If you are needing something to make your nail-retrieval job much easier, you might want to pick up this awesome tool that I bought after we did our barn addition several years ago.
I bought it at Harbor Freight, in Albuquerque, but if you don't have Harbor Freight, you can order it online.

It is under $10 and very useful. I use if at least once a week, because our winds (and if we ever get rain) uncover nails and pieces of metal. Some days I wish I could give the previous home owner who lived here, and considered the land a dumping ground, a piece of my mind. Some of the huge rusted nails I find in Apache's paddock are scary!

I did I post about this magnetic wonder a few years ago, if you care to see it:


achieve1dream said...

I forgot to mention on the other post where you were talking about farriers and trimmers that I'm happy you have barefoot trimmers to choose from.

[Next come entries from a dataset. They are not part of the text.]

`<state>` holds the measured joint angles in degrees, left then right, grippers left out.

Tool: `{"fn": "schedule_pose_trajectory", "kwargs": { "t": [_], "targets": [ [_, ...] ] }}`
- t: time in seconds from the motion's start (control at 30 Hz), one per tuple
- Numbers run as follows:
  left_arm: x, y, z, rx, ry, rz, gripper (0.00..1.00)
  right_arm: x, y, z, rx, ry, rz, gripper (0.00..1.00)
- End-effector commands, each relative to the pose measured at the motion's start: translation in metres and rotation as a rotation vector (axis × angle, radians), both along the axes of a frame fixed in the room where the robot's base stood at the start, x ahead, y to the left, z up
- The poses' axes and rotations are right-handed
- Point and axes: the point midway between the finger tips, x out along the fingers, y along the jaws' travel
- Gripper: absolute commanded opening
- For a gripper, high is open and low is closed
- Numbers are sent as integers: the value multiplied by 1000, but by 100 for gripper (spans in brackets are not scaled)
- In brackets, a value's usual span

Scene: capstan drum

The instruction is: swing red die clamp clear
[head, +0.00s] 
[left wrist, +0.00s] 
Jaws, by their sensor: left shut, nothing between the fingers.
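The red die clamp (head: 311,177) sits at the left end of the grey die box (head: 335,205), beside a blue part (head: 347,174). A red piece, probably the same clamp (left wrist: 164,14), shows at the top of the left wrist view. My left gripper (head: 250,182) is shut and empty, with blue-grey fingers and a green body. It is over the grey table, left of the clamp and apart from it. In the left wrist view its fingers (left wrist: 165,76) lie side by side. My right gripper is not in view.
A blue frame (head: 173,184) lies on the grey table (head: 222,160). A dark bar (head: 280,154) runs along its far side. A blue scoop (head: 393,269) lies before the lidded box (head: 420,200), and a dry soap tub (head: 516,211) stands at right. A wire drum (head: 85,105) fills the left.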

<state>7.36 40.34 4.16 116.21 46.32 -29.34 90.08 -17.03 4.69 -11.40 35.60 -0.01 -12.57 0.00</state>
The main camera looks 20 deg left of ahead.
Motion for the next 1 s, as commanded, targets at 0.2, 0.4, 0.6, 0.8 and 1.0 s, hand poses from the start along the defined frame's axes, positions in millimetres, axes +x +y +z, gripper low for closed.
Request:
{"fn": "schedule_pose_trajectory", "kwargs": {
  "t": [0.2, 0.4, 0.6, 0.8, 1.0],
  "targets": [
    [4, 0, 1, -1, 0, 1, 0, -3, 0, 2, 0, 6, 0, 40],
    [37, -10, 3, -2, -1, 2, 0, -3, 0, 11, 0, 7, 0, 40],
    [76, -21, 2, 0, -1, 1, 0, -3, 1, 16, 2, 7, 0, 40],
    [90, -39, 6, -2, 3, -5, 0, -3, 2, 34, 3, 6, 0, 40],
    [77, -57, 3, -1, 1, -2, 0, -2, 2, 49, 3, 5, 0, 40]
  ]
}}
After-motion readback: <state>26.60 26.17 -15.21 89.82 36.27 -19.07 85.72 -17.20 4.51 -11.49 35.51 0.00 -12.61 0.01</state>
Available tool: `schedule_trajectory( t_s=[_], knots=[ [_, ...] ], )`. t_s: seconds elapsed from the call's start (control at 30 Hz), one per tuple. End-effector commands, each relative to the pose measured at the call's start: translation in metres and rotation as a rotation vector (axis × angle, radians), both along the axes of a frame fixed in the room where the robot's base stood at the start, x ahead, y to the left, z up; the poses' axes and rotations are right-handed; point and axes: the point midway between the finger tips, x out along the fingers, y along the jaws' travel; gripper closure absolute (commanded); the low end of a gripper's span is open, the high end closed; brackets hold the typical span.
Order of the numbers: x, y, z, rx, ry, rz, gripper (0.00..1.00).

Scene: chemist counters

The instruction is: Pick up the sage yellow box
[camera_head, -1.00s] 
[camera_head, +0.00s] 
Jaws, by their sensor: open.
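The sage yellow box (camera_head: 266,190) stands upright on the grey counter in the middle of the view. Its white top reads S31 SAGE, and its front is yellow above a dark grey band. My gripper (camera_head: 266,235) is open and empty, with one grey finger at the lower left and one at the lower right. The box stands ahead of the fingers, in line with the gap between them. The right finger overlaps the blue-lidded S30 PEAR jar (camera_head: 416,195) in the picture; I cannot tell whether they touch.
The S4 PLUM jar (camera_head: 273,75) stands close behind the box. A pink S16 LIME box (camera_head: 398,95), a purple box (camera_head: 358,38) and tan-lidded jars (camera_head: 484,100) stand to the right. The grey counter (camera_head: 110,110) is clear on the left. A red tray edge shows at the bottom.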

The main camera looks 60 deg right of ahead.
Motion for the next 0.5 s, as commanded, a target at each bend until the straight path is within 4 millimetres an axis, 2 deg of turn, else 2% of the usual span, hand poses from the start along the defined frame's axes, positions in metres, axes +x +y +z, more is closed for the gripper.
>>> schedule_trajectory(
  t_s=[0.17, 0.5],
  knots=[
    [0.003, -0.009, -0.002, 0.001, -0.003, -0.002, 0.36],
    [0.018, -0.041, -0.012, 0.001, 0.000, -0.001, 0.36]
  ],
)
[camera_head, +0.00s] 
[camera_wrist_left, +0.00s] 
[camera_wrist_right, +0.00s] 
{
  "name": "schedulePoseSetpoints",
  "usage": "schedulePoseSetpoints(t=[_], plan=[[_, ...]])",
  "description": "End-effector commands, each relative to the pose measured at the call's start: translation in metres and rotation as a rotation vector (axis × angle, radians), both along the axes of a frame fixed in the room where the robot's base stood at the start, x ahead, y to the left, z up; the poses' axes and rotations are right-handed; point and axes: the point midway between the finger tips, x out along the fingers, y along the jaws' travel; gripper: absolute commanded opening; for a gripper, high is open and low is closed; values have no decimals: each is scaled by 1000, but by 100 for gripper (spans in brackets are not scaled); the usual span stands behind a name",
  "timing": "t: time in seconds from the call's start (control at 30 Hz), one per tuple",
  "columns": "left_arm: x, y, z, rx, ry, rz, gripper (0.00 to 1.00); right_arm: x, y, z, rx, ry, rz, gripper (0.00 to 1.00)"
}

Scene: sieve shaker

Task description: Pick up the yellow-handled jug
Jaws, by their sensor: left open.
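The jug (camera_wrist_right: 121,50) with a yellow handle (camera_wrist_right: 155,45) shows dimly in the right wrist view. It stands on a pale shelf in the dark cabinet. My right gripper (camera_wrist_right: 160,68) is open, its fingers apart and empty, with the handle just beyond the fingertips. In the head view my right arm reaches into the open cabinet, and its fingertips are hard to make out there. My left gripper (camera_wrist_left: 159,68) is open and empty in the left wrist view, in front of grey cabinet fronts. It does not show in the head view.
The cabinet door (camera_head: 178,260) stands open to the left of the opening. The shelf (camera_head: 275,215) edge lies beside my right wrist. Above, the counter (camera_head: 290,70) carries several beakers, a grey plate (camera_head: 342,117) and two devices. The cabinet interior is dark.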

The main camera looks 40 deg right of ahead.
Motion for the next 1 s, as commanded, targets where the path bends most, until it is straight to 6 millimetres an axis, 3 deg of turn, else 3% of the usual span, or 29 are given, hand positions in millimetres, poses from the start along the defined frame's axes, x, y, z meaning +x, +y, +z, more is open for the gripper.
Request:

I hope you can find a good one and keep them barefoot because not only are shoes expensive they aren't healthy for hooves either. If they are trimmed correctly they should have no problem with that environment. Dry is way better than wet. :)

I'm so glad Scrappy listened to you! That must have been scary!

Ugh, sleeping in jeans! I've done it before and it's not comfortable at all. Could you not try sweat pants? They are marginally more comfortable although I hate the way they twist around my legs. I way prefer shorts or a nightgown, but you're right I wouldn't like to have to go outside in them. I hope you can figure something out!